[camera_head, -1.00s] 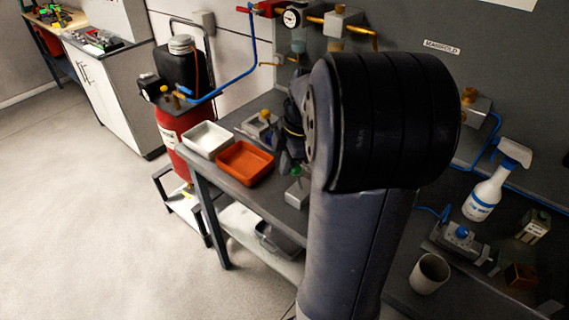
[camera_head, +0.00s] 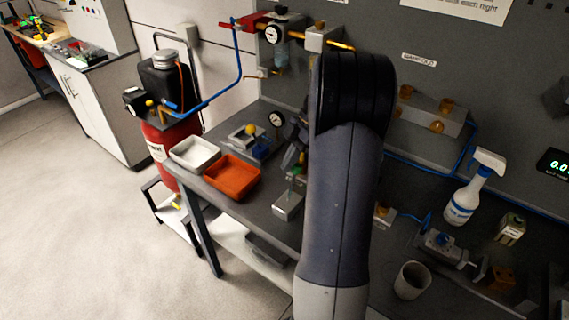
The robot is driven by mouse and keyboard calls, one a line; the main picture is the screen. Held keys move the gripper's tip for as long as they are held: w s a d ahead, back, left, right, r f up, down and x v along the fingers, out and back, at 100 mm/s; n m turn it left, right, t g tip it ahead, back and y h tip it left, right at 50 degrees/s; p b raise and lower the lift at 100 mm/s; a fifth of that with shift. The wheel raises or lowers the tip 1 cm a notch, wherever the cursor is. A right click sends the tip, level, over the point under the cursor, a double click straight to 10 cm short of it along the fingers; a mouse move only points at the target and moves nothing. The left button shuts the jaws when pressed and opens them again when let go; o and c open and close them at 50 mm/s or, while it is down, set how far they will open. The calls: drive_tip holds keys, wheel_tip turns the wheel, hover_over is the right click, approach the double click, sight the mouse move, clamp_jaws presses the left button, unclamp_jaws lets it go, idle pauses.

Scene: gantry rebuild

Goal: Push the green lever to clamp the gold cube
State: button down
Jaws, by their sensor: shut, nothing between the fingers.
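The green lever (camera_head: 301,158) shows as a small green knob just left of my arm, above a grey block-shaped fixture (camera_head: 288,205) on the bench. My gripper (camera_head: 292,138) is a dark, partly hidden shape beside my upper arm, just above and close to the green knob. It is shut and empty. I cannot tell whether it touches the lever. No gold cube is clearly seen at this fixture; my arm covers its right side. A small tan-gold piece (camera_head: 382,212) shows just right of my arm, but I cannot tell if it is the cube.
A white tray (camera_head: 195,143) and an orange tray (camera_head: 258,181) stand at the bench's left edge. A yellow-knobbed fixture (camera_head: 262,146) and gauge are behind.

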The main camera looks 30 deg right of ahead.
_____
• _Exercise directions_:
Return, from the data, each line that has the word "main" in it.

• _Expected output_:
The robot is driven by mouse and keyboard calls, one a line; the main picture is the screen. Held keys move the gripper's tip for as long as they are held: w s a d ahead, back, left, right, r f up, down and x v along the fingers, out and back, at 100 mm/s; n m turn it left, right, t g tip it ahead, back and y h tip it left, right at 50 degrees/s; p b raise and lower the lift at 100 mm/s; a fifth of that with shift. The wheel raises or lowers the tip 1 cm a notch, wherever the cursor is. A right click sends the tip, level, over the point under the cursor, a double click straight to 10 cm short of it along the fingers; a mouse move only points at the target and moves nothing. The left button shuts the jaws when pressed and opens them again when let go; o and c open and close them at 50 mm/s or, while it is down, set how far they will open. The calls: drive_tip holds keys, wheel_tip turns the wheel, hover_over is the right click, approach the double click, sight the mouse move, clamp_jaws presses the left button, unclamp_jaws lets it go, idle pauses.
The main camera looks 30 deg right of ahead.

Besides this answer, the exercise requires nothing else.